Pao’s work is no less “two-headed” than Hee’s, but where Hee’s ceramics present stories whose content is effectively fixed, Pao’s paintings deal with a personal exploration of the word maka. The term is a daunting assemblage of meanings that include vision, beginning, edges and points, teat, raw, and one’s beloved. One can see aspects of all these concepts in Pao’s canvasses. Spheres and diamonds represent piercing gazes, bulbs at the ends of stalks evoke virility and nourishment, and saw tooth edges add subliminal threats.

The majority of the paintings are powerful abstractions that reduce some visual elements to black schematic lines, some to superflat color cutouts, and others to carefully rendered 3D objects. Many start with a brushy, semi-translucent layer of resin the color of kapa or sand, upon which Pao adds layers of black sweeping curves, blocks of contrasting color, geometric patterns, and ink-like spatters.
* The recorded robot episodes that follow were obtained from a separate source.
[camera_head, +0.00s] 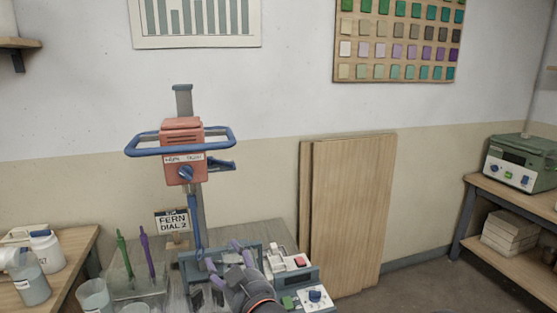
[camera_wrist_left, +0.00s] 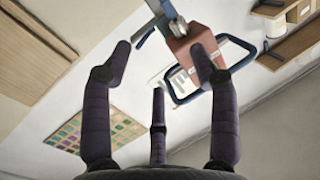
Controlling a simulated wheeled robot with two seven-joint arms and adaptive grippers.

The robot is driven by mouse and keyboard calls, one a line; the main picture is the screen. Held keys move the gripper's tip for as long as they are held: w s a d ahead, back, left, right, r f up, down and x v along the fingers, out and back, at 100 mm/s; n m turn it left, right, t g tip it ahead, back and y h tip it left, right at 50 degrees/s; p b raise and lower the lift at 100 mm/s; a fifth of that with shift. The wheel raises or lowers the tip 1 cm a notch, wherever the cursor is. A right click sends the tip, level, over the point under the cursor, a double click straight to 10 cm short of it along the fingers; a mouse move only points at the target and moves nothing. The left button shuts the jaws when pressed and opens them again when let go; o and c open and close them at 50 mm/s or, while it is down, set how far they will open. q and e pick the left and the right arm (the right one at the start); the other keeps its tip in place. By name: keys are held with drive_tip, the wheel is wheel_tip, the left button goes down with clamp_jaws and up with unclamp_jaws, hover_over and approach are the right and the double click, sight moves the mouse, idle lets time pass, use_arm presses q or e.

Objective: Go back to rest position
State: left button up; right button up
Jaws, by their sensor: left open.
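My left gripper (camera_head: 228,257) is low in the middle of the head view, in front of the red mixing machine (camera_head: 183,150) with its blue handle loop. Its dark purple fingers are spread and nothing shows between them. In the left wrist view the open fingers (camera_wrist_left: 160,62) point up the picture, and the mixing machine (camera_wrist_left: 193,43) stands beyond them, partly behind the right finger. The machine's lower frame and the bench around it are partly hidden by my gripper and arm. My right gripper is in neither view.
A control box (camera_head: 316,297) with a dial is close to the right of my gripper. A sign (camera_head: 172,222) reading "FERN DIAL 2" and a rack with green and purple tools (camera_head: 149,255) stand left. Wooden boards (camera_head: 350,215) lean on the wall. Open floor lies right.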

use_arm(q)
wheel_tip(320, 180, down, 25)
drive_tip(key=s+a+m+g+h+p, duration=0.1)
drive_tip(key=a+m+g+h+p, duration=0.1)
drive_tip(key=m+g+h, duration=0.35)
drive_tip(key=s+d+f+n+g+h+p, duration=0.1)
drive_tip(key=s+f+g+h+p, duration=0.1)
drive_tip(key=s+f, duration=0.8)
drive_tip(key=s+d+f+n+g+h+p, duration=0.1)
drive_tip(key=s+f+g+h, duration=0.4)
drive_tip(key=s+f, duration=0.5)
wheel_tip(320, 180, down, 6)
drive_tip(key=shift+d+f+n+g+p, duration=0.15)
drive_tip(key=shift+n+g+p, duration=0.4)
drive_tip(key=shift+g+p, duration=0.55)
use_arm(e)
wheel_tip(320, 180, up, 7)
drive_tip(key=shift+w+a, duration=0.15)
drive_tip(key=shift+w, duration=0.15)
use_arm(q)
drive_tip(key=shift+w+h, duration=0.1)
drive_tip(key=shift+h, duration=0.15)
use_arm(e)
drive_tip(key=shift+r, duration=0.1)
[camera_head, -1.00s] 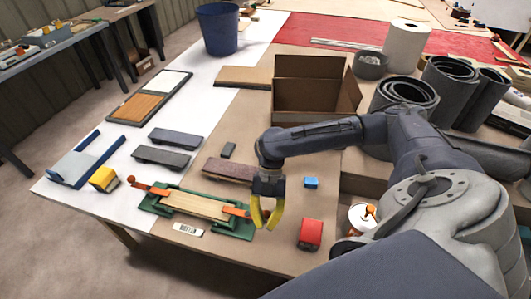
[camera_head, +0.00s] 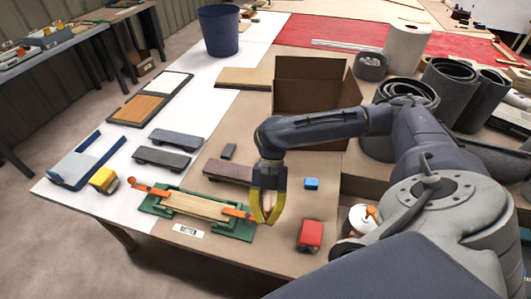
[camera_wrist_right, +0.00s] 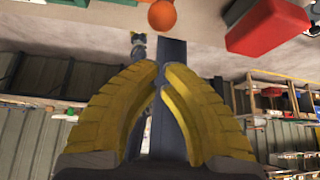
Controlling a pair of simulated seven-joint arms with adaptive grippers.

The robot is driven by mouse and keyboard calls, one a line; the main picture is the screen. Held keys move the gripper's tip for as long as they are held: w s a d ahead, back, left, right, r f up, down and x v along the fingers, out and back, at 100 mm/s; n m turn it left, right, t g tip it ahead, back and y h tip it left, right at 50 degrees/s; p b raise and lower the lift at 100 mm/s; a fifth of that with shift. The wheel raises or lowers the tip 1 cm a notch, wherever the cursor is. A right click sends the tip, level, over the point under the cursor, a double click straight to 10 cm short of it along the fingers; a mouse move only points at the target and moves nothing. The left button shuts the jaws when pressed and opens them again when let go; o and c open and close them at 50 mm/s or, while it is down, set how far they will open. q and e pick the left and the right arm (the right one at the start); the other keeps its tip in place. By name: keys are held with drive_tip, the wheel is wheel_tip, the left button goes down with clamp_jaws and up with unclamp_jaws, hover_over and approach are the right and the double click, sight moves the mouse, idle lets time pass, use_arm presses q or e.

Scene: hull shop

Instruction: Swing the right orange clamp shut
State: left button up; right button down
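The green fixture (camera_head: 160,208) on the table holds a pale wooden strip (camera_head: 195,205). The right orange clamp (camera_head: 236,213) sits at its right end, its arm reaching toward my right gripper; its outer end is partly hidden by the fingers. The left orange clamp (camera_head: 150,189) is at the other end. My right gripper (camera_head: 265,221) has its yellow fingers pointing down just beside the right clamp. In the wrist view its fingertips (camera_wrist_right: 161,72) meet with nothing between them, and an orange ball knob (camera_wrist_right: 162,14) shows apart from them. My left gripper is not in view.
A red block (camera_head: 310,235) and a blue block (camera_head: 312,183) lie right of the gripper. A brown bar (camera_head: 228,171) lies behind the fixture. A yellow block (camera_head: 104,180) and a label plate (camera_head: 188,230) are nearby. A cardboard box (camera_head: 310,85) stands farther back.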

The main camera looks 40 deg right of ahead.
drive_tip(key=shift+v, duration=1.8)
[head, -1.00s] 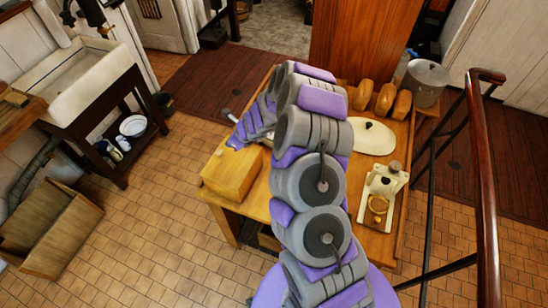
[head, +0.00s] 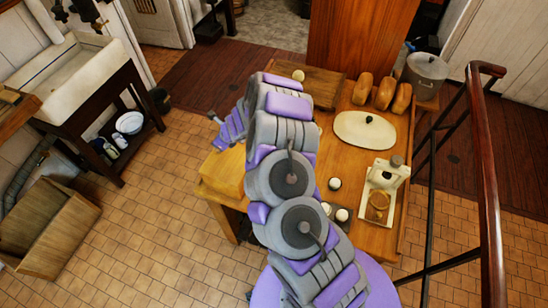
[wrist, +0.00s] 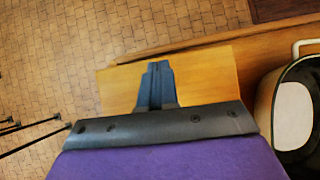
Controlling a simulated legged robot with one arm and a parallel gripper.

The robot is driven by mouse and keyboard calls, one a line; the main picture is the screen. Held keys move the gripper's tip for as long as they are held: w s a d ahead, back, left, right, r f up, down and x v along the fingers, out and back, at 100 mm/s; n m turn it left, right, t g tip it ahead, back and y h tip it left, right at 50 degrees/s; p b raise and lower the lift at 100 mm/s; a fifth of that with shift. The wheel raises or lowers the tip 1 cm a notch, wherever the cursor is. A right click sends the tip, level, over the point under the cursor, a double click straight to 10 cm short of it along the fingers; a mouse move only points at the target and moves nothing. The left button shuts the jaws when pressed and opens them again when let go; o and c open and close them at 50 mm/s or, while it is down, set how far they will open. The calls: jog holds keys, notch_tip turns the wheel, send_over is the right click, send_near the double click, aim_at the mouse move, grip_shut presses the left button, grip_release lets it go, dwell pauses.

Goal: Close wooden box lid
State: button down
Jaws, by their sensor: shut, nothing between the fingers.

Every painting is bursting with totemic energy, but many of the smaller ones seem constrained by their frames.

Pao’s stylized translations of Hawaiian artifacts (the Ku figure for example, or a warrior’s club, spear, or helmet) remind me of art I grew up with in peoples’ homes. Many Black artists in the 1970’s appropriated West African idioms (in masks, textiles, sculpture and scarification) and leveraged the flexibility of painting to connect the contemporary power of symbolic communication with pre-colonial cultural expressions. Such paintings were intended to nourish and protect a people who had been disconnected from their roots, and I read a similar intent behind Pao’s work.

At the risk of stating the obvious, it is still worth asserting that Pao’s and Hee’s work doesn’t appeal to stereotypical notions of Hawai’i or Hawaiians. Of greater significance is the opportunity to escape the colonizer-colonized axes by considering how Hee and Pao relate as student and teacher. With their formal differences rooted in shared concerns, they create new trajectories for contemporary art’s role in Native Hawaiian representation.